Robot control records:
+ + + + +

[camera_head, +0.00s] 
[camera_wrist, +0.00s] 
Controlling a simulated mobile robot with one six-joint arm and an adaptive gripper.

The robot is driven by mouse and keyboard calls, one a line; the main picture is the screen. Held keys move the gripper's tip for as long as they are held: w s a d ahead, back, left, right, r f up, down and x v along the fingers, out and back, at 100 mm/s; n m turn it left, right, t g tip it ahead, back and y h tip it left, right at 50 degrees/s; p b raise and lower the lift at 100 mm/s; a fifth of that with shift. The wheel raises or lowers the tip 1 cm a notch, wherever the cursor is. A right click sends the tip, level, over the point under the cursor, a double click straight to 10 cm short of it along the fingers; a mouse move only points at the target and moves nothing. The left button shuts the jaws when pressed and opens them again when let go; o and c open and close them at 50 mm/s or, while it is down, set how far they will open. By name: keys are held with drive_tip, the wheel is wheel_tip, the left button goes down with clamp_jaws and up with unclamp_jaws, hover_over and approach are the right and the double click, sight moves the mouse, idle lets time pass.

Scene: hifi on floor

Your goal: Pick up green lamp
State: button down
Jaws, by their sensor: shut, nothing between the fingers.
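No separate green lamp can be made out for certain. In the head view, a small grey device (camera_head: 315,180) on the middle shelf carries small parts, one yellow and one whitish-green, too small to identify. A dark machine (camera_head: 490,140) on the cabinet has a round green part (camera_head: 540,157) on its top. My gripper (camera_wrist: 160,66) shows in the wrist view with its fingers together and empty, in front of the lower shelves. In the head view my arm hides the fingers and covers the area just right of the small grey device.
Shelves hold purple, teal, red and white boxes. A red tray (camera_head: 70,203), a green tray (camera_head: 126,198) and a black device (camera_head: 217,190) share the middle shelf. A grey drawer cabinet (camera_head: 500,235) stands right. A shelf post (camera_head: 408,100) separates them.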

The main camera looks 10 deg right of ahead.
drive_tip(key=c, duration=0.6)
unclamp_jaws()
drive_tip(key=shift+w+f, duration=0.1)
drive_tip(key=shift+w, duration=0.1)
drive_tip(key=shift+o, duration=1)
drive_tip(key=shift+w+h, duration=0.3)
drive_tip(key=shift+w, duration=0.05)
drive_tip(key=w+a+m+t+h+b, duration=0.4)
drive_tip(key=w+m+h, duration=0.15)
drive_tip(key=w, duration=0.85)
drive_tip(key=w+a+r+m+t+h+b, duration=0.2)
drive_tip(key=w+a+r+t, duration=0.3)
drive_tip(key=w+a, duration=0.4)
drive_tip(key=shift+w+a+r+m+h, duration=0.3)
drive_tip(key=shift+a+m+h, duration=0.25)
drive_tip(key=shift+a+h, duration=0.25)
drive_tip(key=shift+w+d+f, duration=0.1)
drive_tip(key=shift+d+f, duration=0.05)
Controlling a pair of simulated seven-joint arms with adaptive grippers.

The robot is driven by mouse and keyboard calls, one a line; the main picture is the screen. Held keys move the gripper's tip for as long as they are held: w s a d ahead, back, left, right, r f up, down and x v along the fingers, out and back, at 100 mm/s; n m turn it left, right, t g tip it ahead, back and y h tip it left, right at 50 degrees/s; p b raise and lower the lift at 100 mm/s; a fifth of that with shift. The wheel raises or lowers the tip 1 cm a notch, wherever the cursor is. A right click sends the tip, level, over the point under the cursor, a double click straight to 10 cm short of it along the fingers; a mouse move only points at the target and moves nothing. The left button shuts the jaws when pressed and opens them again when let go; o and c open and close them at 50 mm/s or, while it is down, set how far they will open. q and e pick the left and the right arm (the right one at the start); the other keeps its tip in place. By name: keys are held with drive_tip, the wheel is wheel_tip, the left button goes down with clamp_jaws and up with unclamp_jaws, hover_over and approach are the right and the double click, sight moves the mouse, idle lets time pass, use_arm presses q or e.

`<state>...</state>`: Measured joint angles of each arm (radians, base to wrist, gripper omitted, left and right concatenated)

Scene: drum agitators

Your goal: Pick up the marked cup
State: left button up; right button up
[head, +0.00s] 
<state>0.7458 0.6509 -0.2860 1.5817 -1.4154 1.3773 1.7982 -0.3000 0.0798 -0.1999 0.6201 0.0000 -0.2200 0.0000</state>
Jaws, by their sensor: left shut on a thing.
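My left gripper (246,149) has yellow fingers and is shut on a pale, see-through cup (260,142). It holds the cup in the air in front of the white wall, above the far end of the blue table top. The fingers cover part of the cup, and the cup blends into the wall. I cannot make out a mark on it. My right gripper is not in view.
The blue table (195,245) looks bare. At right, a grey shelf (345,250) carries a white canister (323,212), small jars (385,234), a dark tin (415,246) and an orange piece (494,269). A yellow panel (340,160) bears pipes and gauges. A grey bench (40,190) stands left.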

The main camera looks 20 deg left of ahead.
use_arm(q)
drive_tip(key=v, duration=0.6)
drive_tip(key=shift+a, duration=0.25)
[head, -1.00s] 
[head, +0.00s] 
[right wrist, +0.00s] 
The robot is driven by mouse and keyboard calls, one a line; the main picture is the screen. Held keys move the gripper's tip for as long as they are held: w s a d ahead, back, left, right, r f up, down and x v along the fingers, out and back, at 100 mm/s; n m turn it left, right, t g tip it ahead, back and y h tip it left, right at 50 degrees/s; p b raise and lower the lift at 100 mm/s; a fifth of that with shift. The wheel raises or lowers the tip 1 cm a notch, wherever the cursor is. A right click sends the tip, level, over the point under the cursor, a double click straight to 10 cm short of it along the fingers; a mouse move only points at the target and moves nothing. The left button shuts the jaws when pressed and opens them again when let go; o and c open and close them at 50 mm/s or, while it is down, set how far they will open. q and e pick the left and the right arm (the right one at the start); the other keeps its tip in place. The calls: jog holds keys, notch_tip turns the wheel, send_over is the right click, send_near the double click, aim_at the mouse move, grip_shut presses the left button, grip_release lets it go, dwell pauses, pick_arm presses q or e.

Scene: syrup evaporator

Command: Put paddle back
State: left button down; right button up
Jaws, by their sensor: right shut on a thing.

+ + + + +

> _TASK DIRECTIONS_: Pick out the lines that contain "Controlling" and copy them.

> _FINISHED TASK_:
Controlling a simulated mobile robot with one six-joint arm and an adaptive gripper.
Controlling a pair of simulated seven-joint arms with adaptive grippers.

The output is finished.